Nur ist der intellektuelle Faktor bei ihr eben der Verstandesanteil
der anschaulichen Welt, nicht aber die Vernunft, und man kann an
dieser Stelle wieder einmal deutlich sehen, wie nötig es ist,
beides zu trennen. Von hier aus wäre vielleicht auch PLATONS
»Erschauen« der Ideen zu retten.
Anstelle der Sinnlichkeit nun, die im Momente der Abstraktion
abgeworfen wird, tritt sofort als Füllung für das
entstandene Vakuum die Sprache. Denken ist immer mit Sprache
verbunden, ganz gleich, ob ich zum andern rede oder zu mir selbst.
Die Verbindung des Denkens mit der Sprache ist aber keine ontische,
so daß man sagen könnte: Sprache ist die akustische Seite
des Denkens; denn dann gäbe es nur eine Sprache, und diese
wäre mit dem Denken im Einklang. Es ist also nicht so, wie bei
der Beziehung von Wille und Materie, wo das zweite die
Außenseite des ersten ist. Sondern Sprache und Denken leben in
Symbiose miteinander, und zwar in einer unauflösbaren. Beide
Elemente aber haben durchaus verschiedene Herkunftswege; sie stammen
beide von den Dingen. Die Sprache vom Zauberwort, das ganz dicht an
den Dingen anliegt und, wie ich vermute, akustisch das ist, was
optisch das empirische »Schema« in Kants Sinne. Die
Begriffe aber stammen von den Archetypen der Dinge. Kein Wunder also,
daß diese tiefe und seltsame Verknüpfung einen so
aufrührenden Schauder über den Denkprozeß wirft; man
müßte eigentlich großen Respekt vor ihr haben.

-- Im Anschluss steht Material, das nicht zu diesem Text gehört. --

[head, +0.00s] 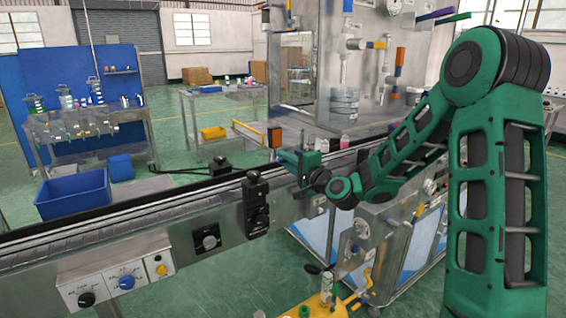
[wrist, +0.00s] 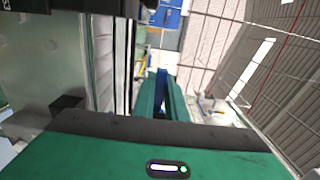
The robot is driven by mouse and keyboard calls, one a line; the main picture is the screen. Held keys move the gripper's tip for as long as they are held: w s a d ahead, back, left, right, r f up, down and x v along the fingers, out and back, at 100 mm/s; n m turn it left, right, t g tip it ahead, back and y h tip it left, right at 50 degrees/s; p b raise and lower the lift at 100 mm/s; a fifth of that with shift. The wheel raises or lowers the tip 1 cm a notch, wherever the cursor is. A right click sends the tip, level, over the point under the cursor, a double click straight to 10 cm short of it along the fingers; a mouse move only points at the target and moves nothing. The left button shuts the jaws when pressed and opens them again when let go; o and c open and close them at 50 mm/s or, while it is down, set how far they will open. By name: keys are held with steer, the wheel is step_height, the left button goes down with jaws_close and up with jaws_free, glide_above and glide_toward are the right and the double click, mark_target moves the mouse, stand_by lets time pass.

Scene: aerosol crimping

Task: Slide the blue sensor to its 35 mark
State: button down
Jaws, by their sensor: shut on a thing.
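My gripper (head: 292,160) is at the conveyor rail, right of the middle in the head view. In the wrist view, the green fingers of my gripper (wrist: 163,98) are shut on a narrow blue part, which I take to be the blue sensor (wrist: 161,84). The fingers and wrist hide most of it. In the head view I cannot make out the blue sensor behind my gripper. No scale or 35 mark is readable in either view.
The conveyor (head: 110,225) runs from lower left to upper right. A black bracket (head: 256,200) stands on its near side, left of my gripper, and another black block (head: 220,166) on its far side. An orange-faced device (head: 275,138) stands just behind my gripper.

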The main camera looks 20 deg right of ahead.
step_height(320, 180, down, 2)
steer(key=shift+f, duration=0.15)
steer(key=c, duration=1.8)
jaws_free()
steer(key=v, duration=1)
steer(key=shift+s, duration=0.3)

Es ist auch eine ganz falsche und herabwürdigende Auffassung
Schopenhauers und einiger der Psychologie verfallener Denker, die
vorgebliche »Entstehung« der empirischen Begriffe durch
»Weglassen unwesentlicher Merkmale«, womöglich gar
»allmähliches Weglassen« zu erklären. Es
muß vielmehr heißen: »im Begriff sind alle
unwesentlichen Merkmale weggelassen« - denn woher
wüßte ich denn, welche Merkmale »wesentliche«
sind und welche nicht? Das entscheidet ja allein das Wesen selber,
nämlich die Idee, ehe ich Zeit habe, darüber nachzudenken.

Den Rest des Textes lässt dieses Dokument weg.